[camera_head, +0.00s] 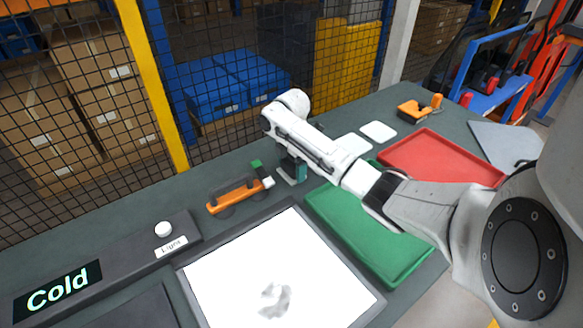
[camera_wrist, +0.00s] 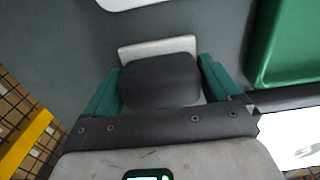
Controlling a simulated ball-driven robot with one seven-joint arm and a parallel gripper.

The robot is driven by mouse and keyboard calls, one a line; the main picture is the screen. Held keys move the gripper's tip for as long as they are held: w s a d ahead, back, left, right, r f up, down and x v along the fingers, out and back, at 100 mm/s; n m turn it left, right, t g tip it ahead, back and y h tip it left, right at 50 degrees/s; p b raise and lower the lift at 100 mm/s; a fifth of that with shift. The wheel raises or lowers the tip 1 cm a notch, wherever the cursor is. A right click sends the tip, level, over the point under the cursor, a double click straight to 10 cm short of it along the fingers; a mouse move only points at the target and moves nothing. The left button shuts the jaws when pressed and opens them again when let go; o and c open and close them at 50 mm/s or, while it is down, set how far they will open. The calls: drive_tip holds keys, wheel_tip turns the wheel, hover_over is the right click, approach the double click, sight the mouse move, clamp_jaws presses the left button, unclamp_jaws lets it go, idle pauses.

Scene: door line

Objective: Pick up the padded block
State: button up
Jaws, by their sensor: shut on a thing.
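The padded block (camera_wrist: 160,80) is a dark grey rounded pad with a light grey plate (camera_wrist: 158,46) along its far side in the wrist view. My gripper (camera_wrist: 160,86) has teal fingers that press on the left and right sides of the block. In the head view my gripper (camera_head: 295,170) points down close to the bench, left of the green tray. The block is mostly hidden there by the gripper and arm. I cannot tell whether it touches the bench.
An orange-handled tool (camera_head: 238,194) lies on the bench left of the gripper. The green tray (camera_head: 360,236), red tray (camera_head: 440,158) and a white lit panel (camera_head: 275,275) are nearby. White pads (camera_head: 378,131) lie behind. A mesh fence (camera_head: 80,100) runs along the back.

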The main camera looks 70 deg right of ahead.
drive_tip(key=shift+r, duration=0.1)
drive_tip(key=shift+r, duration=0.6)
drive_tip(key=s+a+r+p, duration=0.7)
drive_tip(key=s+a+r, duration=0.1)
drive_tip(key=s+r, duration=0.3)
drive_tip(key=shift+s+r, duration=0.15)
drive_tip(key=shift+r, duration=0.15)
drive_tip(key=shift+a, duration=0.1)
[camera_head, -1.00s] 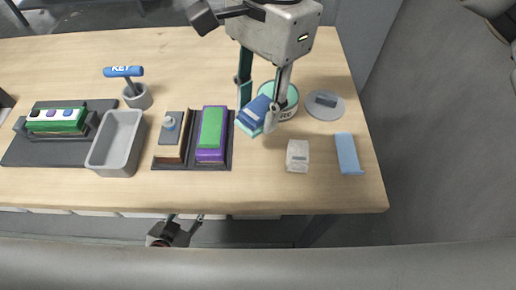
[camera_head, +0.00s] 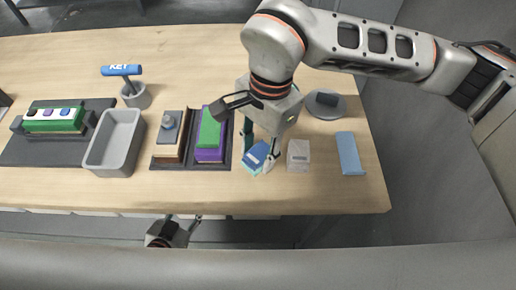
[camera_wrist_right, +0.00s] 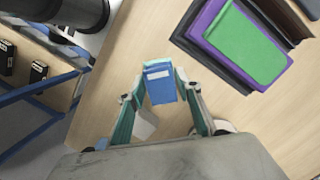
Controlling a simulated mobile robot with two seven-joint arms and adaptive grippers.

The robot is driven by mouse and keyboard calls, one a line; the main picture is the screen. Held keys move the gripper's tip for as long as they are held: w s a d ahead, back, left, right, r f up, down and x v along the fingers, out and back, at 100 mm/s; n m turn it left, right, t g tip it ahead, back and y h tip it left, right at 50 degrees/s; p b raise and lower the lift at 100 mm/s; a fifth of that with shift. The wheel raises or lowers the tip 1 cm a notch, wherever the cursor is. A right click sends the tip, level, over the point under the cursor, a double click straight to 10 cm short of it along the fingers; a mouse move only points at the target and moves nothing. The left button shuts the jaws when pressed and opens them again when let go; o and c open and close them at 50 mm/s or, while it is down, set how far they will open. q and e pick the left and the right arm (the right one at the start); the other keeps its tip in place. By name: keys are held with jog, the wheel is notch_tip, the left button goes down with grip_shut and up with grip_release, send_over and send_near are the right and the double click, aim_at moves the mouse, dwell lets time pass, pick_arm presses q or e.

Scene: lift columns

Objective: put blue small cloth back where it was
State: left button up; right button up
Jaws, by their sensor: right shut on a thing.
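The small blue cloth (camera_head: 256,155) is a folded, block-like bundle with a pale label. It also shows in the right wrist view (camera_wrist_right: 160,84). My right gripper (camera_head: 261,160) is shut on it, with one teal finger on each side, near the table's front edge. Whether the cloth touches the table cannot be told. A small whitish block (camera_head: 298,156) stands just right of the gripper. My left gripper (camera_head: 183,228) is below the table's front edge, small and dark; its jaw state is unclear.
A tray with a green and purple block (camera_head: 209,150) lies left of the right gripper. A flat light-blue strip (camera_head: 349,154) and a grey round lid (camera_head: 326,105) lie to the right. A grey bin (camera_head: 115,142) stands further left. Bare table (camera_head: 200,55) extends behind.

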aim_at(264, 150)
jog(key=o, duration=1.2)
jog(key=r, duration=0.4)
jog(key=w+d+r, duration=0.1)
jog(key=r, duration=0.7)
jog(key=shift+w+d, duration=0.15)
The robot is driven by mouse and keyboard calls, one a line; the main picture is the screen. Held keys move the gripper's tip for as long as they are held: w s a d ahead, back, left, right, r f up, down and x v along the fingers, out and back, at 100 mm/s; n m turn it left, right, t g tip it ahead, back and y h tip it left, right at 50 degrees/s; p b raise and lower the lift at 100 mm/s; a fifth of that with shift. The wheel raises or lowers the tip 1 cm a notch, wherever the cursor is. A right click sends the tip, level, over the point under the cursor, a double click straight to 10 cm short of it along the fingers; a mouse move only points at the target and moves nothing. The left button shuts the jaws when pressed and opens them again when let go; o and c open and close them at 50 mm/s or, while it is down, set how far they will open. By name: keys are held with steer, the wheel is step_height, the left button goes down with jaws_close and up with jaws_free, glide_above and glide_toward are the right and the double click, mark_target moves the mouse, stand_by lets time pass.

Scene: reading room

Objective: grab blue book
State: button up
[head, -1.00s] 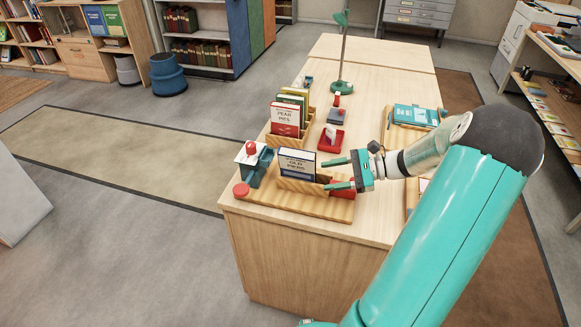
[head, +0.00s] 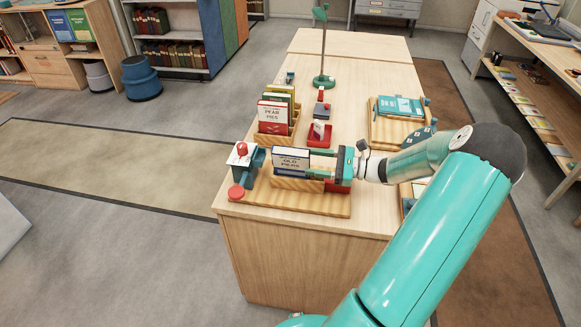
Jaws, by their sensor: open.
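A dark blue book (head: 289,154) with a white label stands upright in a small wooden holder (head: 291,184) near the front of the table. My gripper (head: 312,163) reaches in from the right and is open. Its fingers lie at the book's right end, one toward the back and one toward the front, overlapping it in this view. I cannot tell whether either finger touches the cover.
A red-topped stamp device (head: 242,155) stands just left of the book. Behind it is a rack with red and green books (head: 274,116) and a small red tray (head: 320,135). A green lamp stand (head: 323,80) rises farther back. A teal book (head: 398,106) lies on a wooden tray at right.

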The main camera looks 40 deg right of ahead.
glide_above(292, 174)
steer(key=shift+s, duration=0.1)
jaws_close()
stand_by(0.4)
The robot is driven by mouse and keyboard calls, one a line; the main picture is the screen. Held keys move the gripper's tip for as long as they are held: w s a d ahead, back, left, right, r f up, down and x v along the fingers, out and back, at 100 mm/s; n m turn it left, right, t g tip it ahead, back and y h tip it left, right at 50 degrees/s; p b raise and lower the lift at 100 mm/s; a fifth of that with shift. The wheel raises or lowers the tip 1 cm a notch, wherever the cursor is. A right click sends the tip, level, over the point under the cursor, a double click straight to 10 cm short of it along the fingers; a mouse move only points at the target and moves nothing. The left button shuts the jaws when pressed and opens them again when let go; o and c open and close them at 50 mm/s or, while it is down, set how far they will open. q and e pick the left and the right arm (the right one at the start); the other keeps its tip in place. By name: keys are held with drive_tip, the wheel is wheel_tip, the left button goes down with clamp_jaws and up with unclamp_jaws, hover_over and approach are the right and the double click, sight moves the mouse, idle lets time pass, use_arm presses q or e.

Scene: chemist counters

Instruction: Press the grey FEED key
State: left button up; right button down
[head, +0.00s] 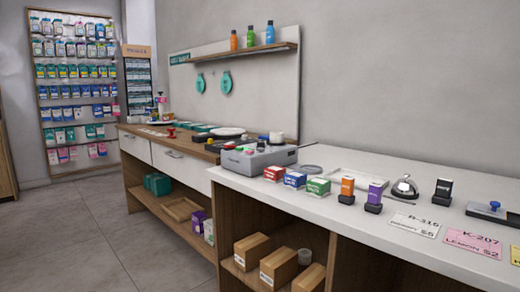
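A light grey machine (258,159) with a dark label on its front sits on the white counter, near that counter's left end. It may carry the FEED key, but I cannot make out any key or lettering that reads FEED at this distance. A white roll-like piece (276,137) shows at the top of the machine. Neither of my grippers is in this view.
The white counter (335,217) also holds small red, blue and green boxes (318,189), orange and purple upright items (375,194), a silver bell (404,187) and price cards (414,224). A wooden-topped counter (190,147) adjoins at left. Floor (105,235) at left is clear.

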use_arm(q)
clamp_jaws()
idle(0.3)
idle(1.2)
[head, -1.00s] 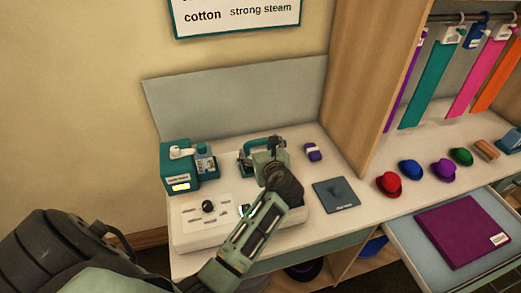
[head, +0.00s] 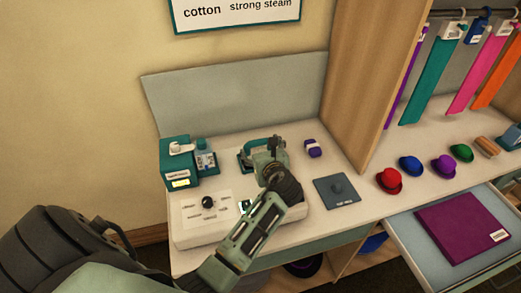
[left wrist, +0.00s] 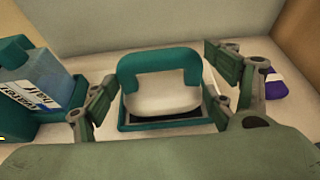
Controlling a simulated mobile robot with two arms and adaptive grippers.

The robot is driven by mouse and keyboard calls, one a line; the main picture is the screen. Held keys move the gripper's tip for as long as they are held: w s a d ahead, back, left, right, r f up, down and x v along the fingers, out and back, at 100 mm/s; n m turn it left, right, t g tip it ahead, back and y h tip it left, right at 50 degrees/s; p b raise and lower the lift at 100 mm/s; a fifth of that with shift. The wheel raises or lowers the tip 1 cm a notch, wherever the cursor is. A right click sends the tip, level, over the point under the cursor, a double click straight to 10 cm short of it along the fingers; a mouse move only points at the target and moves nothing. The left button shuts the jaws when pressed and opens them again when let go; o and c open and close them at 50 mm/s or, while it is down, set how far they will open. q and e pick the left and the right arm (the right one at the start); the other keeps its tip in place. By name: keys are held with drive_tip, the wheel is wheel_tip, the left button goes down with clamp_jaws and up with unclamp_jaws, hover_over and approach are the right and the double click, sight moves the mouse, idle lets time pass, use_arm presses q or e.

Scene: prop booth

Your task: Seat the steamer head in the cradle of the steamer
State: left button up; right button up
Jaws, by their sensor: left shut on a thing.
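The steamer head has a teal loop handle (head: 262,143) and a pale grey-white body, which shows best in the left wrist view (left wrist: 160,98). My left gripper (head: 268,160) is shut on it, with a finger on each side of it in the left wrist view (left wrist: 160,92). A teal-rimmed dark cradle (left wrist: 165,124) shows right below the body. I cannot tell whether the body rests fully in it. The white steamer base (head: 190,236) with a black dial stands in front. My gripper and forearm hide part of the base and cradle. My right gripper is out of view.
A teal box (head: 178,165) with a lit display and a blue labelled bottle (head: 205,159) stand left of the cradle. A purple-white object (head: 312,148) and a dark grey pad (head: 337,191) lie to the right. Several small hats and an open drawer (head: 405,255) are farther right.

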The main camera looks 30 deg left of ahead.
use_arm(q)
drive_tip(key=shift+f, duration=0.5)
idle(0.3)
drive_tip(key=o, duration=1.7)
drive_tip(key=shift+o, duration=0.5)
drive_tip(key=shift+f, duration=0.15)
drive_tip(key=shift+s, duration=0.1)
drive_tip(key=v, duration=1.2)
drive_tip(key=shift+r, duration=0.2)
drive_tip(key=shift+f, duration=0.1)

· · · · ·

Copy every line that contains the string "Objective".

→ **CORRECT ANSWER**:
Objective: Pick up the padded block
Objective: put blue small cloth back where it was
Objective: grab blue book

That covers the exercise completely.